Exercise prompt »
Below are the records. Gather each line that holds "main".

Records to process »
━━━━━━━━
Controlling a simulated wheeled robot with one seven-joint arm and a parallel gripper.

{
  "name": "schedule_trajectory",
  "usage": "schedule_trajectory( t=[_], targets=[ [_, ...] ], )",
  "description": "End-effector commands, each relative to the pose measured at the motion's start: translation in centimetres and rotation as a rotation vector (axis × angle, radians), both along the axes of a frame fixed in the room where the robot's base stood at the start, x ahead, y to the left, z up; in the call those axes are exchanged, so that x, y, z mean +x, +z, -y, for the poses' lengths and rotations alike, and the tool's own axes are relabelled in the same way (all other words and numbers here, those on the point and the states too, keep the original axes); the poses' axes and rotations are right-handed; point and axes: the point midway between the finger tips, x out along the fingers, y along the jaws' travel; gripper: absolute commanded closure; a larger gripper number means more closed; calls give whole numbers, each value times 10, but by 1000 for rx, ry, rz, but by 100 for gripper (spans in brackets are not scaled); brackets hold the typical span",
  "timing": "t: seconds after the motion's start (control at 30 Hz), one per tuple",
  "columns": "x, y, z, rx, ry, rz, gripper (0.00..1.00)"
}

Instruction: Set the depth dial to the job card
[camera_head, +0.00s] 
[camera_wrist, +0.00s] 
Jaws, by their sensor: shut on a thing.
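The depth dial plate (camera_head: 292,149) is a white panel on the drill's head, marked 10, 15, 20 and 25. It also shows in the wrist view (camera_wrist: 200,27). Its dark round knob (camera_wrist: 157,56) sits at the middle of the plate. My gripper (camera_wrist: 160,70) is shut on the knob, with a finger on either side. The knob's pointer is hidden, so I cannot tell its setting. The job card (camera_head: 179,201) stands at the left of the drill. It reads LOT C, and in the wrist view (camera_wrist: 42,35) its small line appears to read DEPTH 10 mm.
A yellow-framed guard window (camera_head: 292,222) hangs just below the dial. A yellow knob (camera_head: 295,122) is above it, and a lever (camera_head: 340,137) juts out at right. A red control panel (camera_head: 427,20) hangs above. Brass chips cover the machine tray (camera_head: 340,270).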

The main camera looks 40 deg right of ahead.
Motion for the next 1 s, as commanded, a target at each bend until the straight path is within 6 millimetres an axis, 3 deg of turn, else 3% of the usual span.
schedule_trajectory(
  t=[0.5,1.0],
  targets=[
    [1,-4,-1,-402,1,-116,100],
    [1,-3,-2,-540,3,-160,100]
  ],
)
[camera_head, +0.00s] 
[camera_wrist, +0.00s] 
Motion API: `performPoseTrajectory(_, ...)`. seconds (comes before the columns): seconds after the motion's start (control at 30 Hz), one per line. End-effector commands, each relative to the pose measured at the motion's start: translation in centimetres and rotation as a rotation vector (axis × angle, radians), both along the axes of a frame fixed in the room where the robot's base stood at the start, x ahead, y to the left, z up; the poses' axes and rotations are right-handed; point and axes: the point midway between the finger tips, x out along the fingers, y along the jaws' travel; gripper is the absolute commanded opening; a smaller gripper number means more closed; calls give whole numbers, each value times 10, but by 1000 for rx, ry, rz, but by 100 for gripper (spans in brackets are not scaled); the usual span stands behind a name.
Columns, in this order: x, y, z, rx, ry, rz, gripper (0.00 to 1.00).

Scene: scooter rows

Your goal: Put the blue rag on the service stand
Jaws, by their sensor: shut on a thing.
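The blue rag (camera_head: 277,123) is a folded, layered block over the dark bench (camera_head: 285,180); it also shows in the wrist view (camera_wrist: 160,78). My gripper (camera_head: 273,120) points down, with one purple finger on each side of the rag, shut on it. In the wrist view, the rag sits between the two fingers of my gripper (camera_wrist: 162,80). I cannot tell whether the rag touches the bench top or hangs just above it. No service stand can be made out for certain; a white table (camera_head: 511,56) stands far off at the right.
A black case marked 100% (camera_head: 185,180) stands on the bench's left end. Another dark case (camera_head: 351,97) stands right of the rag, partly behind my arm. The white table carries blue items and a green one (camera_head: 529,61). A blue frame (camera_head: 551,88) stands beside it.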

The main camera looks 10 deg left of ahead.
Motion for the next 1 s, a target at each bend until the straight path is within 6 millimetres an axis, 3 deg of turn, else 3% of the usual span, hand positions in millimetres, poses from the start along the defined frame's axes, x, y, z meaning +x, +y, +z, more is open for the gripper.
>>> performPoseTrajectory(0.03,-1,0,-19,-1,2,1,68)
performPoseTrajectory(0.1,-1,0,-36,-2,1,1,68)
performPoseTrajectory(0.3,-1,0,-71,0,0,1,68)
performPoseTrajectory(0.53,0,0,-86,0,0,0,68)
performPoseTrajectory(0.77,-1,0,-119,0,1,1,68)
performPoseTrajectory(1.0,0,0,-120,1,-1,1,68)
━━━━━━━━
Exercise solution »
The main camera looks 40 deg right of ahead.
The main camera looks 10 deg left of ahead.

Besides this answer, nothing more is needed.